***** Task inputs *****
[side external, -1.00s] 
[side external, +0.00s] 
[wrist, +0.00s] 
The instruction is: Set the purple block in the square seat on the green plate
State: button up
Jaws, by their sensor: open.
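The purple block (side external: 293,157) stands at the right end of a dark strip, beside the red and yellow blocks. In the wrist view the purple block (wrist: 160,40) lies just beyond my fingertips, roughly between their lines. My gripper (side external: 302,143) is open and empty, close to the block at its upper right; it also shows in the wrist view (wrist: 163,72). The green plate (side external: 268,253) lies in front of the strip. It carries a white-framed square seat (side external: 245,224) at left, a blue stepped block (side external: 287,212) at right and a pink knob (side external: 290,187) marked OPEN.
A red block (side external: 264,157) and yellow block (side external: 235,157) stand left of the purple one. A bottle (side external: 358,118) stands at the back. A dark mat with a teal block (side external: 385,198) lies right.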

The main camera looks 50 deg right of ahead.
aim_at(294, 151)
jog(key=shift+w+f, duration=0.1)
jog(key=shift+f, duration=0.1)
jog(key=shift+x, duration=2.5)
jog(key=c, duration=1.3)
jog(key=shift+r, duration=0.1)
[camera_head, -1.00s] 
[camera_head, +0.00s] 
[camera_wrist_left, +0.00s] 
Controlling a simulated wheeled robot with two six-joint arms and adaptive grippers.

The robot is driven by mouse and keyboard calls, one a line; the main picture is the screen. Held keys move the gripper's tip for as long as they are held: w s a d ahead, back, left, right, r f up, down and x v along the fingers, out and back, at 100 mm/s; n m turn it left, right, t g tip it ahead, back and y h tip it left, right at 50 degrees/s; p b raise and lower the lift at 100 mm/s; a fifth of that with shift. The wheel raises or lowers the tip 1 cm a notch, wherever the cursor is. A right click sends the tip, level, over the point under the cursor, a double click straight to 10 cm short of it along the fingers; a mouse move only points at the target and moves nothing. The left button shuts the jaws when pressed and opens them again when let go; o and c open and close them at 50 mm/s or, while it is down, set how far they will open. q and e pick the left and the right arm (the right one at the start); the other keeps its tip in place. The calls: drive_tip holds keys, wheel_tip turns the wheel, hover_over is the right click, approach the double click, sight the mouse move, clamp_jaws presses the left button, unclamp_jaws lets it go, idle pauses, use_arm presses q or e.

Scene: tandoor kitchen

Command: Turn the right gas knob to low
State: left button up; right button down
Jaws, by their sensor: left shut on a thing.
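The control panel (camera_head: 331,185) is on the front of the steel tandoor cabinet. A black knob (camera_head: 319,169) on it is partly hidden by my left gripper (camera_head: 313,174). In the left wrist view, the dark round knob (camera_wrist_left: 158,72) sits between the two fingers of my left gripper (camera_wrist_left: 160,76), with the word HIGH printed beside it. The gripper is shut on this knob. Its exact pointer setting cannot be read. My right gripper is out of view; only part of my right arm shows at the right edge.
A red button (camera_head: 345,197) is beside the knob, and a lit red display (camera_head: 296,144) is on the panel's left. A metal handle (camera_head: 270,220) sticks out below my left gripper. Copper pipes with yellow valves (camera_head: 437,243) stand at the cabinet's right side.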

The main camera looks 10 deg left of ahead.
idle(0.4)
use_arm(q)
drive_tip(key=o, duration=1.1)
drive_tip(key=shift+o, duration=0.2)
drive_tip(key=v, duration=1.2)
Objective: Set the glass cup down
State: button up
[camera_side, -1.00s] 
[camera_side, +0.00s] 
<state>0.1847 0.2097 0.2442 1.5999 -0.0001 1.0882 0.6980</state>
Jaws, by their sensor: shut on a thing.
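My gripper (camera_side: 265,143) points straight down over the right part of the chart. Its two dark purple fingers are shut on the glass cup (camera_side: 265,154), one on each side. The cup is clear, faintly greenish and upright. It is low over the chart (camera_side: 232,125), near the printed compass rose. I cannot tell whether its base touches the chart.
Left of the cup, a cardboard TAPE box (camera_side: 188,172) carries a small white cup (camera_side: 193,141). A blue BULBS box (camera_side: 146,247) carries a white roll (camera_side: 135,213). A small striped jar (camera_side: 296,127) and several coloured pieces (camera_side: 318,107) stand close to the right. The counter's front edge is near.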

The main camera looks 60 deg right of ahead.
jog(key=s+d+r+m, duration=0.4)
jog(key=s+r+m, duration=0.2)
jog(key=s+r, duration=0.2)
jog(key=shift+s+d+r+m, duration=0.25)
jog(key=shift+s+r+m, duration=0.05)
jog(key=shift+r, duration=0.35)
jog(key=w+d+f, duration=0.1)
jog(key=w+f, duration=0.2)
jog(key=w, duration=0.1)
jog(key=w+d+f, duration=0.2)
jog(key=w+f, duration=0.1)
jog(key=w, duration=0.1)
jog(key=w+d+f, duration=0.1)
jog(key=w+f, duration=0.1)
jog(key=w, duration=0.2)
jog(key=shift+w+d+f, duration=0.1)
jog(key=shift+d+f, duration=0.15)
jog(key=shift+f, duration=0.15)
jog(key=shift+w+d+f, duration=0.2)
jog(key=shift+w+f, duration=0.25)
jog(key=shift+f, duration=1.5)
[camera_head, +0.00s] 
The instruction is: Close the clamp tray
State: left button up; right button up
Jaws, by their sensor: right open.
*****
Set problem
Reproduce all of the material above word for word.

Full answer
[side external, -1.00s] 
[side external, +0.00s] 
[wrist, +0.00s] 
The instruction is: Set the purple block in the square seat on the green plate
State: button up
Jaws, by their sensor: open.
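The purple block (side external: 293,157) stands at the right end of a dark strip, beside the red and yellow blocks. In the wrist view the purple block (wrist: 160,40) lies just beyond my fingertips, roughly between their lines. My gripper (side external: 302,143) is open and empty, close to the block at its upper right; it also shows in the wrist view (wrist: 163,72). The green plate (side external: 268,253) lies in front of the strip. It carries a white-framed square seat (side external: 245,224) at left, a blue stepped block (side external: 287,212) at right and a pink knob (side external: 290,187) marked OPEN.
A red block (side external: 264,157) and yellow block (side external: 235,157) stand left of the purple one. A bottle (side external: 358,118) stands at the back. A dark mat with a teal block (side external: 385,198) lies right.

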The main camera looks 50 deg right of ahead.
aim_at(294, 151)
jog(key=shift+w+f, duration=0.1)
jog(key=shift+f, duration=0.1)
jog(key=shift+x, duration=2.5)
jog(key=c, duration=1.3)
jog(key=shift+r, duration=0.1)
[camera_head, -1.00s] 
[camera_head, +0.00s] 
[camera_wrist_left, +0.00s] 
Controlling a simulated wheeled robot with two six-joint arms and adaptive grippers.

The robot is driven by mouse and keyboard calls, one a line; the main picture is the screen. Held keys move the gripper's tip for as long as they are held: w s a d ahead, back, left, right, r f up, down and x v along the fingers, out and back, at 100 mm/s; n m turn it left, right, t g tip it ahead, back and y h tip it left, right at 50 degrees/s; p b raise and lower the lift at 100 mm/s; a fifth of that with shift. The wheel raises or lowers the tip 1 cm a notch, wherever the cursor is. A right click sends the tip, level, over the point under the cursor, a double click straight to 10 cm short of it along the fingers; a mouse move only points at the target and moves nothing. The left button shuts the jaws when pressed and opens them again when let go; o and c open and close them at 50 mm/s or, while it is down, set how far they will open. q and e pick the left and the right arm (the right one at the start); the other keeps its tip in place. The calls: drive_tip holds keys, wheel_tip turns the wheel, hover_over is the right click, approach the double click, sight the mouse move, clamp_jaws presses the left button, unclamp_jaws lets it go, idle pauses, use_arm presses q or e.

Scene: tandoor kitchen

Command: Turn the right gas knob to low
State: left button up; right button down
Jaws, by their sensor: left shut on a thing.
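The control panel (camera_head: 331,185) is on the front of the steel tandoor cabinet. A black knob (camera_head: 319,169) on it is partly hidden by my left gripper (camera_head: 313,174). In the left wrist view, the dark round knob (camera_wrist_left: 158,72) sits between the two fingers of my left gripper (camera_wrist_left: 160,76), with the word HIGH printed beside it. The gripper is shut on this knob. Its exact pointer setting cannot be read. My right gripper is out of view; only part of my right arm shows at the right edge.
A red button (camera_head: 345,197) is beside the knob, and a lit red display (camera_head: 296,144) is on the panel's left. A metal handle (camera_head: 270,220) sticks out below my left gripper. Copper pipes with yellow valves (camera_head: 437,243) stand at the cabinet's right side.

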The main camera looks 10 deg left of ahead.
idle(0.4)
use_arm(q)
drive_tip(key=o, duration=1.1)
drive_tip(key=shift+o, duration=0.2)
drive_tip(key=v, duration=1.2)
Objective: Set the glass cup down
State: button up
[camera_side, -1.00s] 
[camera_side, +0.00s] 
<state>0.1847 0.2097 0.2442 1.5999 -0.0001 1.0882 0.6980</state>
Jaws, by their sensor: shut on a thing.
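My gripper (camera_side: 265,143) points straight down over the right part of the chart. Its two dark purple fingers are shut on the glass cup (camera_side: 265,154), one on each side. The cup is clear, faintly greenish and upright. It is low over the chart (camera_side: 232,125), near the printed compass rose. I cannot tell whether its base touches the chart.
Left of the cup, a cardboard TAPE box (camera_side: 188,172) carries a small white cup (camera_side: 193,141). A blue BULBS box (camera_side: 146,247) carries a white roll (camera_side: 135,213). A small striped jar (camera_side: 296,127) and several coloured pieces (camera_side: 318,107) stand close to the right. The counter's front edge is near.

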The main camera looks 60 deg right of ahead.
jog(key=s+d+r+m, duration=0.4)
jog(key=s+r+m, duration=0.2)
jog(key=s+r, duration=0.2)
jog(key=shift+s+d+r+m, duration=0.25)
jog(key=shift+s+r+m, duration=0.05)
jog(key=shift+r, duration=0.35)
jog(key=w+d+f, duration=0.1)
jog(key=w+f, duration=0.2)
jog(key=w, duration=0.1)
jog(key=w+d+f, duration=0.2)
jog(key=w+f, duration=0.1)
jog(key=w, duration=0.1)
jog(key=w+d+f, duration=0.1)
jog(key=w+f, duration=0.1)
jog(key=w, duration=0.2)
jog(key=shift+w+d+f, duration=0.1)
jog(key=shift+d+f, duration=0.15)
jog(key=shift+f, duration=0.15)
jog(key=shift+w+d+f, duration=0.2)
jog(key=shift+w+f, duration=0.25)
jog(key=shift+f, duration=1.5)
[camera_head, +0.00s] 
The instruction is: Close the clamp tray
State: left button up; right button up
Jaws, by their sensor: right open.

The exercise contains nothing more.